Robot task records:
--*--

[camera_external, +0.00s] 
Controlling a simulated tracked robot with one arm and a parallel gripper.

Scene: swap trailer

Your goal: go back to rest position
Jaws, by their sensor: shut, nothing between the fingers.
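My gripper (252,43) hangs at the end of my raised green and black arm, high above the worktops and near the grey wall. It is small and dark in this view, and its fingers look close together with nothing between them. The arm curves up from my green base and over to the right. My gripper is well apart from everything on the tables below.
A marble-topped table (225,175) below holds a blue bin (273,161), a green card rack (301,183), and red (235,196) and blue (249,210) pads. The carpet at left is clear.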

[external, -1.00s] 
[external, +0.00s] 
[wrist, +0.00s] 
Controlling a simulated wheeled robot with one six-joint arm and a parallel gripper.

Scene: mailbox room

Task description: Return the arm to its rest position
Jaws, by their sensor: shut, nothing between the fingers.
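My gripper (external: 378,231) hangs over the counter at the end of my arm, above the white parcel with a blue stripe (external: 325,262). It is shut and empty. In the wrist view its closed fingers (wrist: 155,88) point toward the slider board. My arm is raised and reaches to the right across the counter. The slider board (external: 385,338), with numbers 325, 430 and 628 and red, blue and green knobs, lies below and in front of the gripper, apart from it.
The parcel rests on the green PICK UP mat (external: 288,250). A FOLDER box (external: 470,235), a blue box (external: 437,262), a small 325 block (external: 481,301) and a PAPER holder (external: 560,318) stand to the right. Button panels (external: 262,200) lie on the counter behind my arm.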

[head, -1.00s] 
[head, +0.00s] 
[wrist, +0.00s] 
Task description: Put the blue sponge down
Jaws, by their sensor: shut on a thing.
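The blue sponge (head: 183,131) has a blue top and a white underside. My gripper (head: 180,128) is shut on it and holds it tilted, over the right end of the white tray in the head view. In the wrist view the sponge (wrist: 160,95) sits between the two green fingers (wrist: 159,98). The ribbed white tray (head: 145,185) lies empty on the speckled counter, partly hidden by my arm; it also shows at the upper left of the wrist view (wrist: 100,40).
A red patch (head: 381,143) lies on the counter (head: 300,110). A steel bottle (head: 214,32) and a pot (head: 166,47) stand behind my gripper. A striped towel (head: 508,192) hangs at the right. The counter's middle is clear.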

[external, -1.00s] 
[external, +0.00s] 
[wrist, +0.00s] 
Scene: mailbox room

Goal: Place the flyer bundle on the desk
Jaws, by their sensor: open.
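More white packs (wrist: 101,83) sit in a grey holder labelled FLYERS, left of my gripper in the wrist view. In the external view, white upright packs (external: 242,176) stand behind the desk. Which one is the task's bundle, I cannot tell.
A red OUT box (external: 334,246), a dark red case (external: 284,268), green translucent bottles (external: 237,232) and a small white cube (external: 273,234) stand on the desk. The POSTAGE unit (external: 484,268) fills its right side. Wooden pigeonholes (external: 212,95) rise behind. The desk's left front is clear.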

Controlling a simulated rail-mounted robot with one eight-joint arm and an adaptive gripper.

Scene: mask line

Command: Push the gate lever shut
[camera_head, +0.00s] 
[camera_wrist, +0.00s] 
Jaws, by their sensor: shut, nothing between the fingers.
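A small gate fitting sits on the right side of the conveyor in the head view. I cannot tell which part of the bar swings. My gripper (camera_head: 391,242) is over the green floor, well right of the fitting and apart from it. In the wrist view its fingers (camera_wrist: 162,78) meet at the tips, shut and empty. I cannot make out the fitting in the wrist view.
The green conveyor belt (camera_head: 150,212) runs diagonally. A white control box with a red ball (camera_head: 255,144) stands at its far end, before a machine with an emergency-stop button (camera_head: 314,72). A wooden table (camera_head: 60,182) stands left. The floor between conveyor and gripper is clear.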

--*--

**WRITTEN EXERCISE**
From the records above, pick out and copy each line holding the word "parallel".

**WORKED SOLUTION**
Controlling a simulated tracked robot with one arm and a parallel gripper.
Controlling a simulated wheeled robot with one six-joint arm and a parallel gripper.

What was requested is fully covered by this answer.